▸ Short exercise: Scan the data for "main" and copy the lines it appears in.

▸ Excerpted records:
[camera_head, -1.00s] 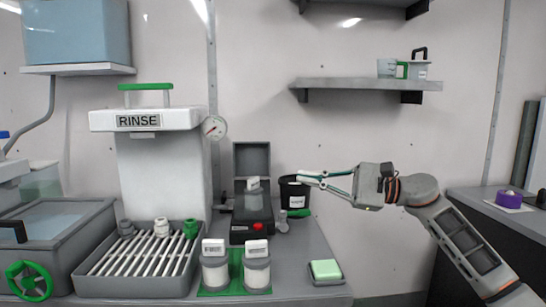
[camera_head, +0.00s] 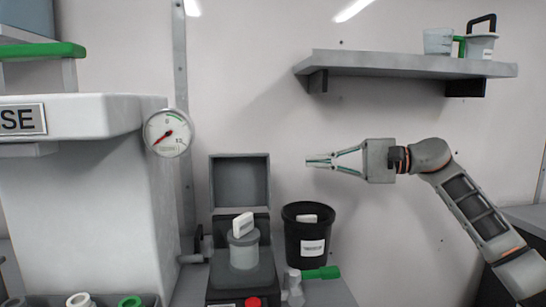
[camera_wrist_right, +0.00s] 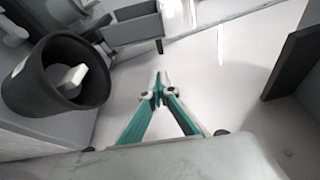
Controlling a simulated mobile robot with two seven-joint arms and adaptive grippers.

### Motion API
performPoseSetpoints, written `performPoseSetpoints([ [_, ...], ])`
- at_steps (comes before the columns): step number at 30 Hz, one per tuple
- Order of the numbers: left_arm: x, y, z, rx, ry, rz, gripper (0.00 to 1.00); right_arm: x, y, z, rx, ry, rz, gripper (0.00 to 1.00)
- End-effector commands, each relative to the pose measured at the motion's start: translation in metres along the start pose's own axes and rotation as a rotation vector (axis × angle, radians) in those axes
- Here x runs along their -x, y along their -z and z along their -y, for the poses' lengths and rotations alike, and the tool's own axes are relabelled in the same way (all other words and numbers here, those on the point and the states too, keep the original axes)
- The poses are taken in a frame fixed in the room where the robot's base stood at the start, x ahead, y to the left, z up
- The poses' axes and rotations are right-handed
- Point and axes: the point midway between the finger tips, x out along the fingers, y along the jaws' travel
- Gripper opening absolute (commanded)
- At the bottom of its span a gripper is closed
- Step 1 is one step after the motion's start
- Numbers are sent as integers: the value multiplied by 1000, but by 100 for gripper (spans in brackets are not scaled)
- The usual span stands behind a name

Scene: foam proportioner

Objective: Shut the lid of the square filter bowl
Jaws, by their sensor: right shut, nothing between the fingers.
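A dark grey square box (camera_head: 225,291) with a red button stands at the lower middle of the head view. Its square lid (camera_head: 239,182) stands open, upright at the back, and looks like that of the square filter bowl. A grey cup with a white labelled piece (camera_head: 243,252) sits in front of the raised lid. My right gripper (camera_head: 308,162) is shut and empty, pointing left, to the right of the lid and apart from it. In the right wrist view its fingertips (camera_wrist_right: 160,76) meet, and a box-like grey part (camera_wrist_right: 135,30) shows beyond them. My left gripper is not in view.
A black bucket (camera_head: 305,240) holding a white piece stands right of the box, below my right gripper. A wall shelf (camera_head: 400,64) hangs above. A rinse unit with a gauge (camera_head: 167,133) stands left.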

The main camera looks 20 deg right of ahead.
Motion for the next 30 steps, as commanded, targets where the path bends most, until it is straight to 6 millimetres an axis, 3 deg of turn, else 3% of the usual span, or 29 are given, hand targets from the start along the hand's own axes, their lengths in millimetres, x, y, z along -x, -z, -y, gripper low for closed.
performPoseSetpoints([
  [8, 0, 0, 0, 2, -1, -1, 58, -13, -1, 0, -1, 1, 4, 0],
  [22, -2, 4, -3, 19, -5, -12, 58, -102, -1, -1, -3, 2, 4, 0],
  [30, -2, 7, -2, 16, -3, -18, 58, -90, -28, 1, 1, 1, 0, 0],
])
==
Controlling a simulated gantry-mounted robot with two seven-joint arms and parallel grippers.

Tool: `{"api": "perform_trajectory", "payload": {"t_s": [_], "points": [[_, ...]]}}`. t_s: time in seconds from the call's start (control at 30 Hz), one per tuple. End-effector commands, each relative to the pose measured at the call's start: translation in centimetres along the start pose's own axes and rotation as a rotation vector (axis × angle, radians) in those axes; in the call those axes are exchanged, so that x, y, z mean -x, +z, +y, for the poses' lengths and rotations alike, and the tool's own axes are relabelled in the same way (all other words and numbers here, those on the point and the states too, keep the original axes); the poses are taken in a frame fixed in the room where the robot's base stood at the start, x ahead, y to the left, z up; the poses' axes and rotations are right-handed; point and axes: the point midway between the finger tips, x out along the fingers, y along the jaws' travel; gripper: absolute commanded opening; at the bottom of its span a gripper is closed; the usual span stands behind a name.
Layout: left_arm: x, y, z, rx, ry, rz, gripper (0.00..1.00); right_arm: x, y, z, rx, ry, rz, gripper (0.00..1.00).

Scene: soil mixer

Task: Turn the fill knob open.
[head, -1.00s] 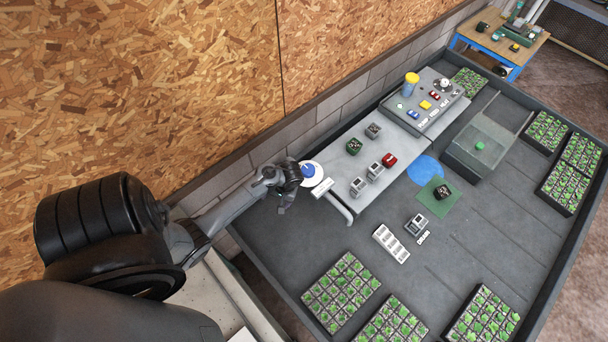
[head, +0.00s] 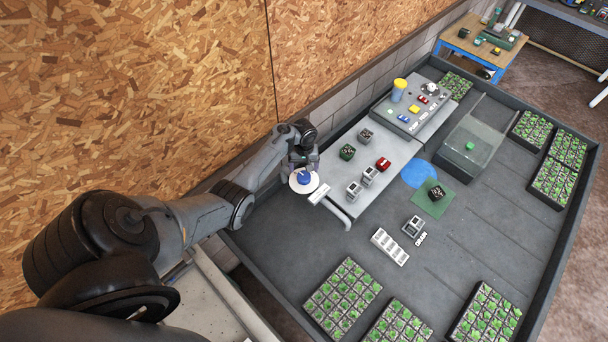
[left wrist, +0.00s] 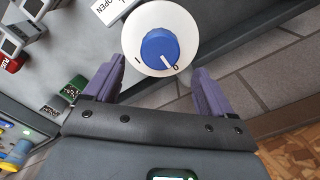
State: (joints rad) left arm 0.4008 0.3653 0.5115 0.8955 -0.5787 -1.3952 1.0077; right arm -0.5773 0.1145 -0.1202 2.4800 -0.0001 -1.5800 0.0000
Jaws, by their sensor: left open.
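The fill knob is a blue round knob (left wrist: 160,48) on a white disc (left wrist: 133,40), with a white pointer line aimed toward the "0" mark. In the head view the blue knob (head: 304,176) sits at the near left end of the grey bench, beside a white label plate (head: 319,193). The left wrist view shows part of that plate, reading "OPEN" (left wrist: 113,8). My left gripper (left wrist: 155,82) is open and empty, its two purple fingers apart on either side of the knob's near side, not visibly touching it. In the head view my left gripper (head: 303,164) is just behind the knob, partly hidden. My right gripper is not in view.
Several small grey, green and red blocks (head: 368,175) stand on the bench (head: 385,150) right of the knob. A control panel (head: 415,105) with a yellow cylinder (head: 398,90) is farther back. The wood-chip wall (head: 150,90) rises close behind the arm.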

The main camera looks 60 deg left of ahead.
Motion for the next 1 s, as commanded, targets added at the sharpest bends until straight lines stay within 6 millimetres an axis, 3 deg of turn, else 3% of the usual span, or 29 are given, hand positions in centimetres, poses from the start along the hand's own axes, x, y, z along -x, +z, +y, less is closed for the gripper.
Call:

▸ Full response:
The main camera looks 20 deg right of ahead.
The main camera looks 60 deg left of ahead.

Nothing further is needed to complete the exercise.